Wells Fargo Advisors, a FINRA member Firm since 1987 headquartered in St. Louis, Missouri, conducts retail brokerage / wealth management business via 7,000 branch offices and employs roughly 25,000 registered reps. The Firm, in proposing settlement of rule violations alleged by FINRA without admitting or denying the findings, consented to a FINRA censure and fine of $500,000 in connection with allegations Wells Fargo Advisors lacked a reasonable basis in the recommendation of Structured Repackaged Asset-Backed Trust Securities (“STRATS”) to its retail customer base, failed to disclose risks of such investments in institutional sales literature, and failed to educate its registered representative sales team on risks of such products. FINRA Letter of Acceptance, Waiver and Consent No. 2012033568901 (Aug. 3, 2015).

FINRA Letter of Acceptance, Waiver & Consent

According to the FINRA Letter of Acceptance, Waiver and Consent (AWC), from August of 2005 to July of 2012, Wells Fargo Advisors, an affiliate of Wells Fargo & Company and Wells Fargo Bank N.A., sold roughly $12M STRATS via primary and secondary markets to its retail customer base. STRATS, according to FINRA, are complex products that pay a fluctuating rate of income to the investor, typically with minimum and maximum rate parameters, based on the STRATS Trust’s interest in an underlying capital security and via interest rate swap agreement. According to the AWC, the Firm’s STRATS sold to investors swapped the yield of a JP Morgan capital security paying 5.85% in return for a variable rate tied to a 90 day United States Treasury + 1%, containing a minimum return of 3% and maximum of 8%.

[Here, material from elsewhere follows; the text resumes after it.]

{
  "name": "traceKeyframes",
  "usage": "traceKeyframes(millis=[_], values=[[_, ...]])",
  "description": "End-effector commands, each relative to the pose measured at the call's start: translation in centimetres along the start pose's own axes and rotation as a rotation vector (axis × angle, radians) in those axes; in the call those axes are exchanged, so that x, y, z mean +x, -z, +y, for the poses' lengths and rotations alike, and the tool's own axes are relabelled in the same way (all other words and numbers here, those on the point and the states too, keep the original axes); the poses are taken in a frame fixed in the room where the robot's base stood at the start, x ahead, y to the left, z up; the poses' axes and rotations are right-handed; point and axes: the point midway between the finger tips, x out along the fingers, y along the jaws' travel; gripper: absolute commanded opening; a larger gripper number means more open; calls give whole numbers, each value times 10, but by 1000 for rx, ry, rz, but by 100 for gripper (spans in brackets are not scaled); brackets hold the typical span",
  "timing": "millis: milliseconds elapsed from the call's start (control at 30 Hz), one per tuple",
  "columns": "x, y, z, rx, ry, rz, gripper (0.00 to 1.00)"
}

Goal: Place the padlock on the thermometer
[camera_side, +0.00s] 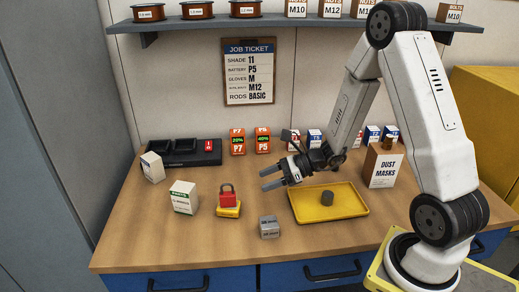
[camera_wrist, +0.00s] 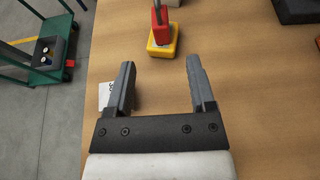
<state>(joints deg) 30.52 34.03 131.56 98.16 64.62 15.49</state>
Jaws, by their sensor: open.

The AWC indicated that despite Wells Fargo Advisors providing training on structured products, such training was inadequately designed to address the unique aspects of STRATS. The AWC stated that the Firm failed to provide information about the risks of such products on their intranet page – specifically regarding risks to the customer’s principal should there be a redemption of the underlying capital security (a redemption that could be executed by JP Morgan).

Given the prospectus terms of the STRAT as described in the AWC, upon termination of the investment security, customers were expected to receive an amount calculated by taking the redemption proceeds of underlying security, adding interest earned, and subtracting the termination fee. According to the AWC, customers could face significant principal losses as a result of the termination fee. However, as the AWC indicates, the Firm’s RR’s failure to be aware of such risks resulted in their inability to inform their customers of such risks in the course of making recommendations of the STRATS. The AWC further indicates that upon JP Morgan’s redemption of the underlying capital security in July of 2012, customers ultimately received less (in some cases – much less), than their initial investment.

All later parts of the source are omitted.